Even more intriguing were the temperatures, fan speeds, and CPU histories. The following figures show these.
View attachment 1927699
The above figure shows the 2020 MBP 13" M1's CPU histories for 8 threads (left-hand diagram), for 4 performance threads (middle diagram), and 1 thread (right-hand diagram). These histories are as expected, but more intriguing are the corresponding temperatures and fans, as shown below:
View attachment 1927701
The above figure shows the 2020 MBP 13" M1's temperatures and fan speeds for 8, 4, and 1 threads. Notice that the fan speed never reaches its maximum rate , even for the 8 thread benchmark.
Now for the 2021 MBP 16" M1 Max:
View attachment 1927705
The above histories for the 2021 MBP 16" M1 Max are for 10 theads, 8 performance threads, and 1 thread (left to right diagrams). Interestingly, Stockfish, when utilizing just 1 thread, only appeared to use the P0-Cluster (3 to 6) and not the P1-Cluster (7 to 10) of CPUs.
View attachment 1927709
The above figure shows the corresponding temperatures and fan speeds. Notice that the CPU temperatures for the performance cores basically maxed out at 100C, but the fans never got above about 41% of their maximum RPM speeds.

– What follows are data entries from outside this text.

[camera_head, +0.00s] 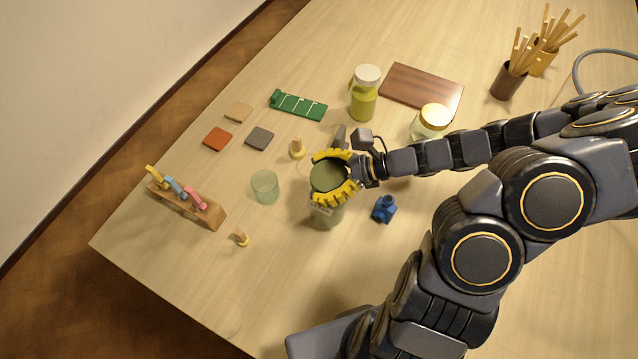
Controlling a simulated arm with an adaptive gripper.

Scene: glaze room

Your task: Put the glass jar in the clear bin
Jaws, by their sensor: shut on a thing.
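My gripper (336,181) is shut around a greenish jar-like container with a dark olive top (327,176). Its yellow fingers wrap both sides near the top. The lower body, with a pale label, shows below the fingers; I cannot tell whether it touches the table. A clear glass jar with a gold lid (434,116) stands behind my arm, partly hidden by it. A small clear, open-topped round vessel (265,186) stands left of my gripper. I cannot tell whether it is the clear bin; no other clear bin shows.
A yellow-green bottle with a white cap (365,94) and a brown board (421,89) are behind. A wooden rack (188,206), small wooden pieces, coloured tiles (217,139) and a green strip (298,105) lie left. A blue fitting (384,209) sits right of the held container.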

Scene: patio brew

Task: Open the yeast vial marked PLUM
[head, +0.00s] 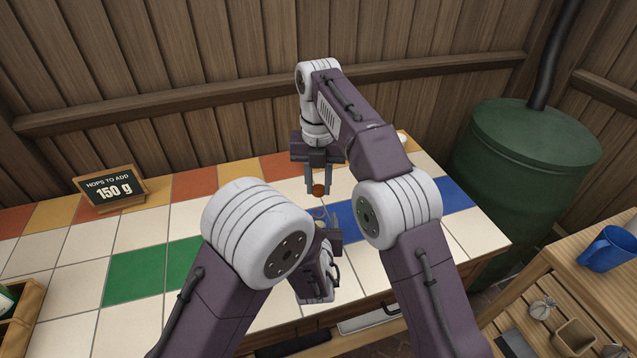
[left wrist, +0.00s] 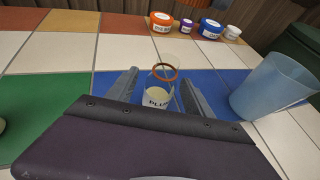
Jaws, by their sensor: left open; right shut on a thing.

On the other hand, when I set the fans to their maximum RPM speeds and ran the 10 thread benchmark, the following temperatures were found:
View attachment 1927713
So notice in the above figure that when the fans are set to their maximum RPMs, then the CPU temperatures fall to 80C or less.
And on to the 2019 MBP 15" Intel i9:
View attachment 1927714
The above CPU histories are for the 2019 MBP 15" Intel i9 laptop using 16, 8, and 1 thread (left to right diagrams). Notice that when using just 8 Stockfish threads, the hyperthreaded character of the Intel architecture was not employed, as expected. This was also true for the benchmark using just 1 Stockfish thread.
View attachment 1927733
The above figure shows the temperatures and fan speeds for 16, 8, and 1 Stockfish thread running the benchmarks on the 2019 MBP 15" Intel i9 laptop. Notice that the fans were pegged at their maximum RPM values for both the 16 and 8 thread benchmarks, unlike these benchmarks running on Apple Silicon.
Some things to notice about the above temperature and fan speed results:
(1) Stockfish does not maximize the fans's RPM speeds on Apple Silicon for the benchmarks that I ran. [I know that it is possible to maximize the fans's speeds, however, as my own QFT/perturbation optimization code does it -- it is just that Stockfish is apparently not testing the Apple Silicon laptops to their maximum power performance. It's probably that I just don't know how to get Stockfish to do so, i.e., I'm sure it's my fault.]
(2) The Apple Silicon laptops were essentially "quiet" during these benchmark runs while the Intel i9 laptop sounded like a jet engine (its usual fan noise, in other words).
Sorry about such a long and tedious post; I apologize.
Solouki
Edit: Replaced the PDF results file with images.